Ее законами пренебрегать нельзя: лежачее положение – все же безопаснее. Здесь твоя бравада была ни к чему. Пренебрег этим правилом – поплатился жизнью. На войне такое геройство ни кому не нужно!"
  Меня огорчило, и до глубины души задело то, что он уже лежал без сапог, в одних портянках: "Есть же среди нас такие мародеры, "Мол" – мертвому хромовые сапоги уже ни к чему. Вот, же сволочи!" Тем временем машина догорела, боеприпасы перестали рваться. Ее оттащили. Вход в убежище откопали и вытащили оттуда еще пять трупов – весь командный состав второй роты погиб в одночасье. Они задохнулись от углекислого газа. Было удивительно – никто из них даже не догадался открыть отдушину для поступления воздуха.

  Немецкий самолет улетел, а мы отрыли братскую могилу недалеко от двора МТФ. Под троекратный залп похоронили шестерых командиров из нашего, еще даже не вступавшего в бой батальона. Пономаренко так и положили в могилу – с ногами, обернутыми портянками.

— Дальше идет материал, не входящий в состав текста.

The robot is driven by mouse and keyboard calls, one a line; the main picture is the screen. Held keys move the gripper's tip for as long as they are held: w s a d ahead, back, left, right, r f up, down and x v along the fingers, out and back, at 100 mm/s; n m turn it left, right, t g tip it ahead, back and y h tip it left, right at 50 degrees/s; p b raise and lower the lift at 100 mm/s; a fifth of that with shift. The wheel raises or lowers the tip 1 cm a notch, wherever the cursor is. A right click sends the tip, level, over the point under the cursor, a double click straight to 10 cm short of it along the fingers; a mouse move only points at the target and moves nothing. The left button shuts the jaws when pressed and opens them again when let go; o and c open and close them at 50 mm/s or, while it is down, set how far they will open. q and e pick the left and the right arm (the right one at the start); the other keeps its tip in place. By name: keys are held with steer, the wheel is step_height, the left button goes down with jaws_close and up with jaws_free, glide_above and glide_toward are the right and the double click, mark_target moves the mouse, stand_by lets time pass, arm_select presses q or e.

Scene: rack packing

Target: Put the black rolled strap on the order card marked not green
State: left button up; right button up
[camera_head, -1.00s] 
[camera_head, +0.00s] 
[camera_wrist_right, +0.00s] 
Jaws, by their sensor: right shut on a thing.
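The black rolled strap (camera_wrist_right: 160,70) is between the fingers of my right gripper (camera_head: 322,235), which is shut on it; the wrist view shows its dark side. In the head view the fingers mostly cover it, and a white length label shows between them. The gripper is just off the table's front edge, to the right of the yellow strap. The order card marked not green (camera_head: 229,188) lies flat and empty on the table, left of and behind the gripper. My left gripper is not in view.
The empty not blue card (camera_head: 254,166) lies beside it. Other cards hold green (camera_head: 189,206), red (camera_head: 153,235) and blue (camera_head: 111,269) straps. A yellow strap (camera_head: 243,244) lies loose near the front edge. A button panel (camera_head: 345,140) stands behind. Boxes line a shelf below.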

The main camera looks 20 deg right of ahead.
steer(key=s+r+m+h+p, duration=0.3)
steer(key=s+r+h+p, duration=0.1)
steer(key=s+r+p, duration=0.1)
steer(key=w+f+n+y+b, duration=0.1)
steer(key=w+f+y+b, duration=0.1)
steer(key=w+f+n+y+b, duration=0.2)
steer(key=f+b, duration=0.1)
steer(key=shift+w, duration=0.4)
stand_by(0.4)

  На следующий день я принял командование первой ротой ПТР. Получил оружие, боеприпасы и задачу: занять оборону на берегу Дона: справа – исключительно Калач; слева – наплавной мост через Дон.

  На том, противоположном берегу, где-то за крутогором напротив Калача и севернее него, шел жестокий бой. Земля содрогалась у нас под ногами от разрывов бомб и снарядов. Некоторые воины, не зная о существовании наплавного моста, отступая, бросались в воду и вплавь переправлялись на наш берег, принося с собой неутешительные вести: немцы прорываются к Дону. Возникла угроза окружения 62-й Армии и захвата переправы через Дон.

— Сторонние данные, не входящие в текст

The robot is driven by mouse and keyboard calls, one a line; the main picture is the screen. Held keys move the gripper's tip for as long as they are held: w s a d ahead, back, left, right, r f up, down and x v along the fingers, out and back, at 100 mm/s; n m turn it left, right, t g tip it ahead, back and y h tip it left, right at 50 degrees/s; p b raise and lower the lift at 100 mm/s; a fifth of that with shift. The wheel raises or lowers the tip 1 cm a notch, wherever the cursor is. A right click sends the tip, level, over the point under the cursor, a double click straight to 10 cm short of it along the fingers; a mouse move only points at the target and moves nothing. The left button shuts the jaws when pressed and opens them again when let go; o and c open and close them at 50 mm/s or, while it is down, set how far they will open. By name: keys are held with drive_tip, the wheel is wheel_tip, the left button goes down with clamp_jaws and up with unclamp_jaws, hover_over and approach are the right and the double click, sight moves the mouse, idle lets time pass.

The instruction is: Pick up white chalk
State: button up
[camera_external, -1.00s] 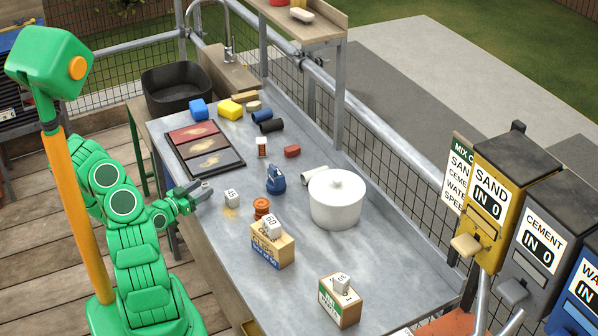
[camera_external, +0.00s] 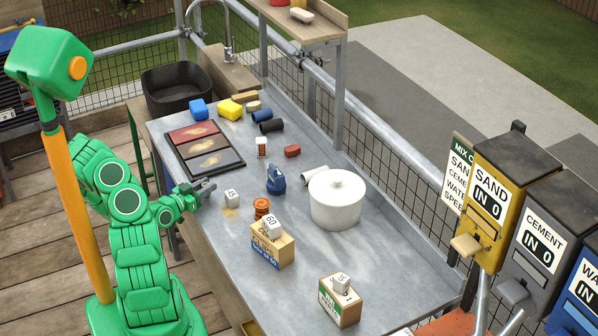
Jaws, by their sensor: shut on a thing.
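My gripper (camera_external: 207,186) is at the left edge of the grey metal table, just left of and behind a small white block with dark marks (camera_external: 232,198). Its fingers are shut on a small thing. That thing is too small and too covered by the fingers to make out, so I cannot tell by sight whether it is the white chalk. No other piece is clearly recognisable as white chalk. A white cylinder (camera_external: 314,176) lies beside the white lidded pot (camera_external: 336,201), away from my gripper.
On the table (camera_external: 230,268) stand a tray of coloured panels (camera_external: 205,150), a blue bottle-like thing (camera_external: 275,181), an orange spool (camera_external: 261,207) and two boxes (camera_external: 271,250) (camera_external: 338,304) with white blocks on top. The table's front middle is clear. Sand and cement dispensers (camera_external: 487,205) stand at the right.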

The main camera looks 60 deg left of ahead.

  Наша 1-я Танковая армия, до этого несколько дней переправлявшаяся по наплавному мосту, вступила во встречный бой, отбросила немцев и прижала их к Дону, но и сама попала в окружение. Теперь ведет неравный бой на два фронта. Конец был печальный: ни один танк не вернулся с поля боя, но 6-я Армия Паулюса была остановлена. Операция "Бросок пантеры" была сорвана, немцам не удалось сходу прорваться к Сталинграду.

  Однажды, у наших окопов остановился "Виллис", на котором подъехал какой-то генерал. Я бегом направился к нему с докладом. Он махнул рукой:
– Не надо, лейтенант. Я вот тут у тебя немного ополоснусь, а то мое тело уже два месяца воды не видело, потом он обратился к своему шоферу, который купался вместе с ним:
– Вася, потри мне спину. Вот хорошо. И тут изволил отпустить шутку про свой изрядный живот: – Вася, а Вась, ты "его" видишь?
– Вижу…
– А я уже давно "его" не видел – передай "ему" привет! – Вася смутился, но ничего не сказал.
  Генерал с Васей уехали. Ко мне прибежал связной и передал: – "Срочно, с ротой прибыть в расположение батальона". Там нам, 11 августа, зачитали приказ о расформировании батальона. Оказывается, еще 6 августа 1942 г., на основании директивы Ставки ВГК № 994145 от 5 августа 1942 г., армия была расформирована.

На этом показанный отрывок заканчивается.